The Return of Helen Hunt
The actress-director never quite disappeared, but for an Academy Award winner, she sure took it easy for a while.
Ben Barna
April 22, 2008
Hers was not the post-Best Actress pathway of comic book movies or prestige bids; she followed up her Oscar performance in As Good As It Gets with, um, Pay It Forward? But more than a decade later, Helen Hunt has somehow managed to top herself.
In Then She Found Me, which Hunt produced, co-wrote, and directed, she stars as middle-aged schoolteacher April Epner, just married to man-child Ben (Matthew Broderick) and desperately seeking spawn. When Ben quickly deems the hasty nuptials to be a “mistake,” April returns to the drawing board. When her adopted mother suddenly dies, only to be replaced by a feisty talk-show host claiming to be bio-mom (a glammy Bette Midler), April’s life is suddenly in upheaval.
Enter schlubby-yet-somehow-dashing Frank, a single dad (played by Colin Firth) who happens to possess the required British accent for hastily sweeping April off her feet. What transpires is an astonishingly assured debut for Hunt, whose previous directing experience consists of four “Mad About You” episodes. The film is funny, but not in a Harold & Kumar way, and weaves mature stories into a fabric of universal truths. From the top-down stellar cast, Hunt the actress proves to be Hunt the director’s greatest asset, in a performance that possibly tops The Performance.

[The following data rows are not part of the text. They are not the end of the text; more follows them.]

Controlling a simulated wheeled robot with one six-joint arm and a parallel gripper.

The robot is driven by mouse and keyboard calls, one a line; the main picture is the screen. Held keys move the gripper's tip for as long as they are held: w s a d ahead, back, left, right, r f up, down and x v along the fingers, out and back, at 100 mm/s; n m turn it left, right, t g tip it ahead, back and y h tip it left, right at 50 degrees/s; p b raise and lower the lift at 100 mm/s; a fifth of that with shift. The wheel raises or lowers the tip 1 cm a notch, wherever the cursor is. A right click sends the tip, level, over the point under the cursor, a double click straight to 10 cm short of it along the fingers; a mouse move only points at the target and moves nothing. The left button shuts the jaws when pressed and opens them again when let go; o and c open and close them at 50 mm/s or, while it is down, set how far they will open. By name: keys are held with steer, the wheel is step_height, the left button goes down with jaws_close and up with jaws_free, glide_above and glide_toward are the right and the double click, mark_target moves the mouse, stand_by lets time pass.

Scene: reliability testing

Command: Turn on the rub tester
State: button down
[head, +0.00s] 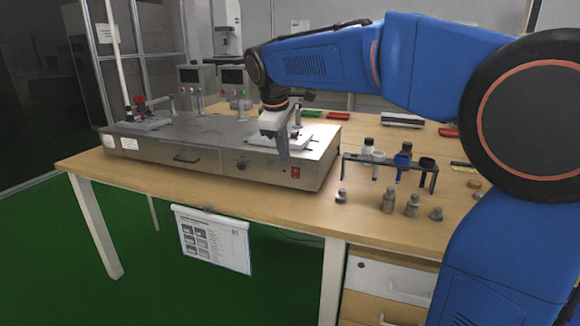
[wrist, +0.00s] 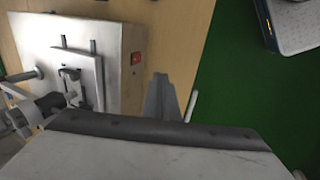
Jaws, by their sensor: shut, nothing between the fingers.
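The rub tester (head: 215,140) is a long, low metal box on the wooden table, with a drawer handle and a dark knob (head: 241,164) on its front. A red switch (head: 295,172) sits near the right end of that front face. The switch also shows in the wrist view (wrist: 136,58), above and left of my fingers. My gripper (head: 284,158) points down, its shut fingers in front of the tester's front face, left of the switch in the head view. In the wrist view my fingertips (wrist: 161,77) look apart from the switch. Nothing is between them. I cannot tell the switch's position.
A rack (head: 390,170) with bottles stands right of the tester, with several small metal weights (head: 388,200) before it. A hanging sheet (head: 213,240) is on the table's front edge. The wooden table top (head: 270,205) is bare before the tester.

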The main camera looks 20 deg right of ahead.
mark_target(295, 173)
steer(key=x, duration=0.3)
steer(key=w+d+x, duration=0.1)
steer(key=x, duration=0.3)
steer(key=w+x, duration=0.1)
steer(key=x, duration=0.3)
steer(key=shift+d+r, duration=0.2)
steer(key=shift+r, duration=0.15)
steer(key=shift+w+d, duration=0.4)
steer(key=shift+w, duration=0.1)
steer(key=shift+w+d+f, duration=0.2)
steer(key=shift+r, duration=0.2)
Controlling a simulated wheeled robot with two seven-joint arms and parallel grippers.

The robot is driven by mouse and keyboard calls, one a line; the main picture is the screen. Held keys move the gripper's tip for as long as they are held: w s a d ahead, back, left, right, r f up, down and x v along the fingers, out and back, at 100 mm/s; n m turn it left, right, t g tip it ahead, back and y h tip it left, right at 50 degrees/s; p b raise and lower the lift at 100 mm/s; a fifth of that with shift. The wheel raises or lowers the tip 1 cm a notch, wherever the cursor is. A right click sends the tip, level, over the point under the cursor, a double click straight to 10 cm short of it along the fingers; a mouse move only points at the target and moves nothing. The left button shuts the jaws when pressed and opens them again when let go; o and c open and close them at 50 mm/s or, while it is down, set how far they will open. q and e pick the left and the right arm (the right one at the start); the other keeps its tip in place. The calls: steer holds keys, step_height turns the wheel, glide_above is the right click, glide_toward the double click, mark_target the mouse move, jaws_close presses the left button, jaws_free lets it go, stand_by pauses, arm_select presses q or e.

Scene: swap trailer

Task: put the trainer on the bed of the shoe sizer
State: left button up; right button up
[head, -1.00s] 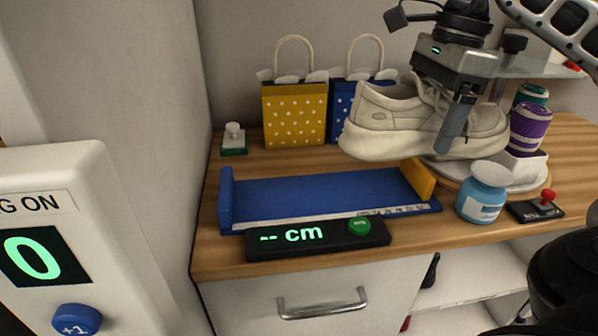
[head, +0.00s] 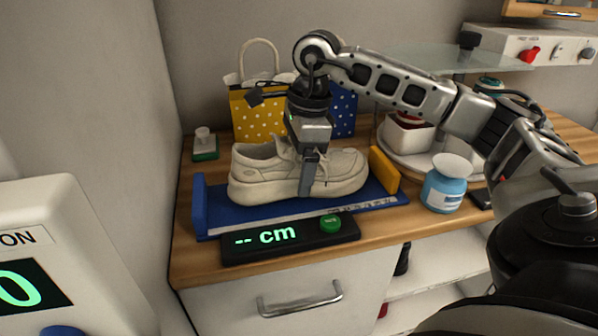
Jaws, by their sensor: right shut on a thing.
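The cream trainer (head: 257,178) is upright, low over the blue bed of the shoe sizer (head: 225,217), between its blue end wall on the left and its yellow stop (head: 384,168) on the right. I cannot tell whether its sole touches the bed. My right gripper (head: 308,187) points down and is shut on the middle of the trainer, with a finger on its near side. The sizer's black display (head: 290,236) reads "-- cm" and has a green button (head: 330,224). My left gripper is not in view.
A yellow dotted gift bag (head: 258,115) and a blue one (head: 343,113) stand behind the sizer. A blue jar (head: 441,190) stands to its right, near a round white turntable (head: 388,150). A small green-based object (head: 205,146) is at back left. A white counter panel (head: 60,230) is at the left.

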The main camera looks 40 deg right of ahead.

But Hunt the director only emerged once a worthy story fell into her hands. “I always knew that if I fell in love with a story so much and that I had to be the one to tell it, then I would direct it,” says Hunt. Then She Found Me was a novel written in 1990 by Elinor Lipman, and when Hunt’s producing partner read it (in one night), she thought it a perfect vehicle for her friend. After years of “twists and turns”—and wriggling the rights from the clutches of a stubborn Sigourney Weaver—Hunt finally found herself in front of a blank page, with a movie to write. In the end, she admits to “ravaging” the original novel (Lipman is very supportive of the film), her sole goal to make a funny movie about a painful subject—betrayal.
Apparently she succeeded, attracting her famous costars on the script’s strength alone. “The best movies I know, and the best directors I know, talk about the movie underneath the movie, the secret movie that you are telling.” And when Hunt discovered this secret, she let everyone in on it. “You can only love when you’ve made peace with betrayal” was her mantra in creating this film and its characters, and she made sure everyone—from the cast, to the art department—knew it. But can Helen Hunt the director ever go back to just being Helen Hunt the actress? “If someone wonderful wanted to come along and invite me to sit in my trailer and play with my daughter for an hour, and then step out and act for half an hour, and be brought a sandwich—I mean, I can barely remember what that’s like.”